Memoization & Bottom-up Approach

Memoization and bottom-up approach are two common optimization techniques for dynamic programming problems.

While techniques used to solve divide and conquer problems can be applied to dynamic programming problems, they are not as efficient as memoization and bottom-up approach due to the overlapping subproblems.

We will explore how these two techniques optimize the computation of overlapping subproblems.

Memoization

In dynamic programming, memoization is a technique to store the results of the overlapping subproblems.

This makes the number of times the same subproblem need to be calculated only once.

In Fibonacci sequence, before computing anything, we can check if we have already stored the result of the subproblem. If we have, we can just return the result without computing it again.

Bottom-up Approach

In dynamic programming, bottom-up approach is a technique to start solving the problem from the base cases. It can also memoize the results of the subproblems as we go up the recursion tree.

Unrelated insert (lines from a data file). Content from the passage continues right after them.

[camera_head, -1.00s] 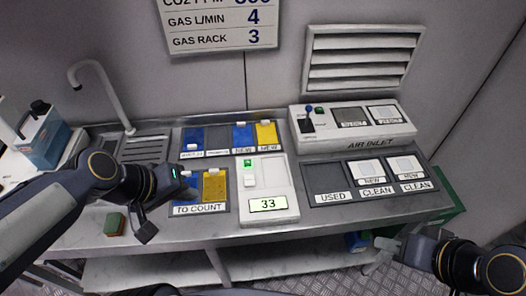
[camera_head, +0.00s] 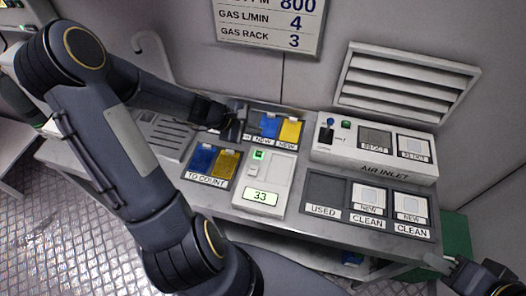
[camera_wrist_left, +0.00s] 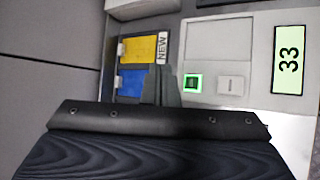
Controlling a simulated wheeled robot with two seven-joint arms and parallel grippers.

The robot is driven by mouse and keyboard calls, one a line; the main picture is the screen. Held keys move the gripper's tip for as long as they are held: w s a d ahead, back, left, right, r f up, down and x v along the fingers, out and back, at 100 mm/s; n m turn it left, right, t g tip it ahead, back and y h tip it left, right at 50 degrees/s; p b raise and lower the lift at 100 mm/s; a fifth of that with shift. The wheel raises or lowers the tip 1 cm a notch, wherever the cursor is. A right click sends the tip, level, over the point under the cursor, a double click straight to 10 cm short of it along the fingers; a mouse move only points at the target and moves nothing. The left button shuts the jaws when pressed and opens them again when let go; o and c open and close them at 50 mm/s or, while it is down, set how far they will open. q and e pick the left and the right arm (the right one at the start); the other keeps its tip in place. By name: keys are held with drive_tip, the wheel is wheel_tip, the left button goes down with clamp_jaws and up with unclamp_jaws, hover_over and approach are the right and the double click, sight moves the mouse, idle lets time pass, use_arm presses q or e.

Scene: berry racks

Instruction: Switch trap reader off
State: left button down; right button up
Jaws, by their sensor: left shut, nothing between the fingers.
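The trap reader (camera_head: 279,172) is a white box on the steel bench, with a lit green square (camera_head: 258,155), a small white switch or button (camera_head: 253,172) and a display (camera_head: 261,197) reading 33. In the left wrist view the green square (camera_wrist_left: 192,82), the white switch (camera_wrist_left: 232,85) and the display (camera_wrist_left: 289,60) also show. My left gripper (camera_head: 238,130) is shut and empty, above the back row of trays, behind and left of the reader's green square. Its fingers (camera_wrist_left: 160,88) hide part of the blue card. My right gripper (camera_head: 443,263) is at the lower right, away from the reader.
Blue and yellow cards stand in the NEW slots (camera_head: 290,131) and the TO COUNT tray (camera_head: 217,181). The USED and CLEAN tray (camera_head: 325,194) lies right of the reader. The air inlet box (camera_head: 340,155) stands behind that tray.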

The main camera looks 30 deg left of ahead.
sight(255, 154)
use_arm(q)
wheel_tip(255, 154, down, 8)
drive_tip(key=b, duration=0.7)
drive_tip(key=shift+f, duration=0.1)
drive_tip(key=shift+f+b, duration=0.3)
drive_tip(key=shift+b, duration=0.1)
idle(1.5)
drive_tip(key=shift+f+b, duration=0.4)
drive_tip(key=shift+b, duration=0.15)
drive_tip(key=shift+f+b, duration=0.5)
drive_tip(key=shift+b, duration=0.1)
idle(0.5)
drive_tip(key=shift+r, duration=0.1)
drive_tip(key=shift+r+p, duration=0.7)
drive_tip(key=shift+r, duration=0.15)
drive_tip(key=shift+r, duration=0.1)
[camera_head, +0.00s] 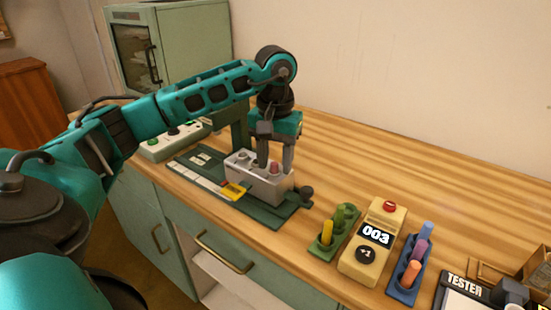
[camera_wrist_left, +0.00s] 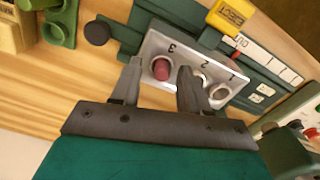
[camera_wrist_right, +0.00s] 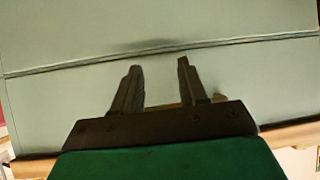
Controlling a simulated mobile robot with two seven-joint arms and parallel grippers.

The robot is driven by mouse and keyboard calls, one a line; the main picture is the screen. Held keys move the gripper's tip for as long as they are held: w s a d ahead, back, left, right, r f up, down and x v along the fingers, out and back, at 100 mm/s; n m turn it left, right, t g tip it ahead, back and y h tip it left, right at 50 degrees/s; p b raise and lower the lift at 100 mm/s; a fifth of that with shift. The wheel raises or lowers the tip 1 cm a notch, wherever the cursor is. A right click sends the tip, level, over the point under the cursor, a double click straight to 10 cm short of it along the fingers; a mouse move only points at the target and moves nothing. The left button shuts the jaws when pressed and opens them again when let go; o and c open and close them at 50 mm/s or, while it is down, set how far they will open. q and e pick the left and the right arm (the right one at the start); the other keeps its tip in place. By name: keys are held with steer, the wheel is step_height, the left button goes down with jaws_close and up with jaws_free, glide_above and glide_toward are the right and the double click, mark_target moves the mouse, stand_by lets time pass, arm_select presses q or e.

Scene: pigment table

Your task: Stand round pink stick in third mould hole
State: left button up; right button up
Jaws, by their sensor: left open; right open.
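The grey metal mould (camera_head: 245,173) sits on a dark green base on the table. In the left wrist view, its face (camera_wrist_left: 206,57) carries the numbers 1, 2 and 3. The round pink stick (camera_wrist_left: 161,69) is in the hole marked 3, with its top showing. It also shows in the head view (camera_head: 274,167), looking upright. My left gripper (camera_head: 276,165) points down over that end of the mould. It is open, with one finger on each side of the stick. My right gripper (camera_wrist_right: 159,66) is open and empty, before a pale green surface.
A yellow tag (camera_head: 235,190) lies by the mould's front. To the right stand a green holder (camera_head: 327,247) with sticks, a yellow counter (camera_head: 367,240) reading 003, a blue holder (camera_head: 402,293) with sticks, and a tester (camera_head: 466,297). The table behind them is clear.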

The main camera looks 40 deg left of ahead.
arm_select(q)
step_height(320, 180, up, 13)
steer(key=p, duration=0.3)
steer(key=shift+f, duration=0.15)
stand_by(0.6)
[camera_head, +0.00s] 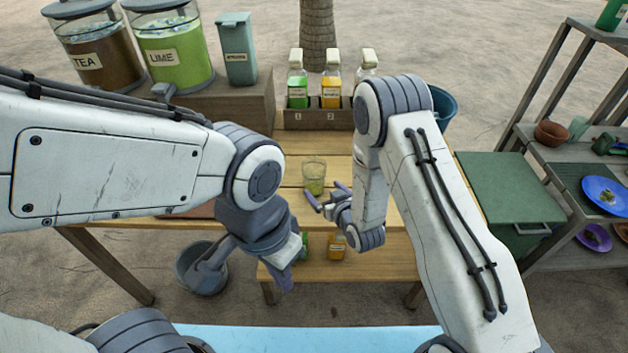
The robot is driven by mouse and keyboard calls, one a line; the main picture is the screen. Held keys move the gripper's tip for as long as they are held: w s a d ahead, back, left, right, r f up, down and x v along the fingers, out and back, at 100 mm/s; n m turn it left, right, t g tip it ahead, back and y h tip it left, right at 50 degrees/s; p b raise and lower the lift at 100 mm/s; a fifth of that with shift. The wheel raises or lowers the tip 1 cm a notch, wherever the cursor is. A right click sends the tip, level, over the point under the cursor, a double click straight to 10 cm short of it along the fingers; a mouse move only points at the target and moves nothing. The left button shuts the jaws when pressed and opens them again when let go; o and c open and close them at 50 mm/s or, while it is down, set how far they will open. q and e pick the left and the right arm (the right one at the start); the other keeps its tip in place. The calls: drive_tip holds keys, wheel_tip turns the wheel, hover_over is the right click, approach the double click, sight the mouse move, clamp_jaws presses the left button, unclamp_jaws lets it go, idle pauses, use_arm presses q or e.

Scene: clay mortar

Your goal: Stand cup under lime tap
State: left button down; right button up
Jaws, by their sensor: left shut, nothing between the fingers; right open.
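A clear cup (314,170) stands upright on the wooden table, its lower part looking greenish. My right gripper (327,196) is open just in front of the cup, slightly to its right; I cannot tell whether its fingers touch it. My left gripper (288,278) is shut and empty, low near the table's front edge and pointing down. The lime dispenser (180,55), a clear jar of green drink labelled LIME, stands on the raised shelf at back left. Its tap (165,90) shows at the front, partly hidden by my left arm.
The tea dispenser (100,60) and a grey-green bin (237,50) flank the lime one. A rack of bottles (328,100) stands behind the cup. A green-lidded box (510,190) and a shelf with a blue plate (605,193) are at right. A bucket (195,275) is below left.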

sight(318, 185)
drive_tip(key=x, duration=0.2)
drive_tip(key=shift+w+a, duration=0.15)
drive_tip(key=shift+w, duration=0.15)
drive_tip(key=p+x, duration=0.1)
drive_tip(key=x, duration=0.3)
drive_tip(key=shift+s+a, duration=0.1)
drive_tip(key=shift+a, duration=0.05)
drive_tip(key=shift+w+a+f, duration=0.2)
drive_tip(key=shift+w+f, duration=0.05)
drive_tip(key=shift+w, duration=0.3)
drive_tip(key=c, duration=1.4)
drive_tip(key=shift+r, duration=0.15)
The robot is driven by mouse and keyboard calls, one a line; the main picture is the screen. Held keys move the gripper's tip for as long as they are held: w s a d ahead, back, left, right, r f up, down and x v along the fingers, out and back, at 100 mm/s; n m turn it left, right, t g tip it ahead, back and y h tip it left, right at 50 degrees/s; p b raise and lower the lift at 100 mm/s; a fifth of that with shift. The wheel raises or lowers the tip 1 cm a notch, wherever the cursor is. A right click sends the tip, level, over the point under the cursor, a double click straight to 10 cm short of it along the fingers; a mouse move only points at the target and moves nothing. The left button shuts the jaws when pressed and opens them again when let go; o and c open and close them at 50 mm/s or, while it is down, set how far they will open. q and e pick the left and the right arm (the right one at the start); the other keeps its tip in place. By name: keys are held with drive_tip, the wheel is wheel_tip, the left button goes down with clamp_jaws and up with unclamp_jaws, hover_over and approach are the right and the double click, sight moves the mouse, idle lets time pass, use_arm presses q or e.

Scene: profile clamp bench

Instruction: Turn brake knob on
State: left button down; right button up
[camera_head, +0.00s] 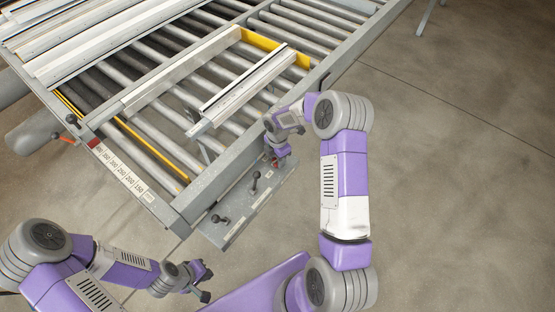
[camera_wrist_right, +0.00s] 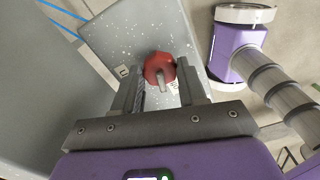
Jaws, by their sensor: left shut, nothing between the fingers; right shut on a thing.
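The brake knob, a red knob with a grey stub (camera_wrist_right: 159,67), sits on a speckled grey panel (camera_wrist_right: 112,32) in the right wrist view. In the head view the grey panel (camera_head: 236,225) runs along the bench's front side, with black-knobbed levers (camera_head: 255,176) on it. My right gripper (camera_wrist_right: 160,82) is shut on the red knob, with one finger on each side of it. In the head view my right gripper (camera_head: 279,160) is at the panel's far end, and it mostly hides the knob. My left gripper (camera_head: 205,283) is shut and empty, low in front of the bench.
The roller bench (camera_head: 225,160) carries a pale profile (camera_head: 240,90) near a yellow strip (camera_head: 262,42). More long profiles (camera_head: 90,35) lie at the upper left. The floor at right is clear.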

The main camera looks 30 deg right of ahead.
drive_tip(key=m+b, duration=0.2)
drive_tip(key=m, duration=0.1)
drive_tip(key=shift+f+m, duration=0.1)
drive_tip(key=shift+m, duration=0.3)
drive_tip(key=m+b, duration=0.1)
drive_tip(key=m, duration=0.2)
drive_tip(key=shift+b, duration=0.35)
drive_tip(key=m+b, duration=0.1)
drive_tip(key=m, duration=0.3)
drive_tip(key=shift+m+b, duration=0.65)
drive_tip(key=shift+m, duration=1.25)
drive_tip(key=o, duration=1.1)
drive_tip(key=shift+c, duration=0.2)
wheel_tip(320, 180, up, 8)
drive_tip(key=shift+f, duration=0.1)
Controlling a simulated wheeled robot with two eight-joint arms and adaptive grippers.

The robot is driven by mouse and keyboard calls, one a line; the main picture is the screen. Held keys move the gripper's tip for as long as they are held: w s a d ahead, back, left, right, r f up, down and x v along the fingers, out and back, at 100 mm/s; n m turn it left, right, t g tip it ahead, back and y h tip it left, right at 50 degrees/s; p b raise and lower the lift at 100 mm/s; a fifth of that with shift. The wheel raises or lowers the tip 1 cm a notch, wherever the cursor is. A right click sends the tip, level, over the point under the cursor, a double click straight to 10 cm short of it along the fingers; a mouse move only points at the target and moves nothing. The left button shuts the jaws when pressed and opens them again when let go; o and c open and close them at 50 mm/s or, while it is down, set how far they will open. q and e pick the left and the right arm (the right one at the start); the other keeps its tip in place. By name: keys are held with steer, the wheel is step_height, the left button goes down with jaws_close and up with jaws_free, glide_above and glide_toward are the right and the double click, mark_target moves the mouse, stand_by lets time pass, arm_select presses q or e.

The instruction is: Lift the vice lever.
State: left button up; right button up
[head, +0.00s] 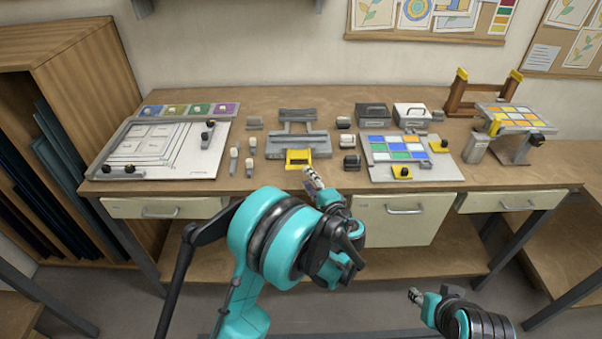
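A grey vice-like fixture (292,140) stands at the middle of the workbench. A yellow piece (298,159) sits at its front edge; it may be the lever, but its shape is small here. My left gripper (312,178) is just in front and to the right of the yellow piece, near the bench's front edge. I see a small gap in the picture, but cannot tell whether they touch. Its fingers are too small to read as open or shut. My right gripper (415,296) is low at the right, in front of the bench, away from the fixture.
Left of the fixture lies a white board (150,146) with black-knobbed clamps. Right of it is a coloured glass panel (396,150) with yellow clamps. Small knobbed blocks (349,162) stand close by. Drawers (404,210) front the bench (458,186). A wooden rack (60,60) stands left.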

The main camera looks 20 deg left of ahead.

On top of that, it can avoid the overhead of recursion, as function calls are more expensive than results stored in plain variables.

In Fibonacci sequence, we can start from the base cases $f(0)$ and $f(1)$, then compute the next Fibonacci number by using the previous two Fibonacci numbers. We can keep doing this until we reach the $n$-th Fibonacci number.

Most of the time, we want to use the bottom-up approach to solve dynamic programming problems.

Solutions

Here are some notes about the solutions in this topic.

Pseudocode Syntax

We will use the following type annotations for pseudocode:

• int: integer
• float: floating point number (or any number, really)
• bool: boolean
• str: string
• (<type1>, <type2>, ..., <typen>): tuple of <type1>, <type2>, ..., <typen>
• (<name1>: <type1>, <name2>: <type2>, ..., <namen>: <typen>): named tuple
• <type>[]: array or list of <type>

Implementations

In this topic, we will provide pseudocode to the solution, and then language-specific implementations will be provided at the end of each chapter.

Currently, 3 languages are supported: Python, C++, and Rust.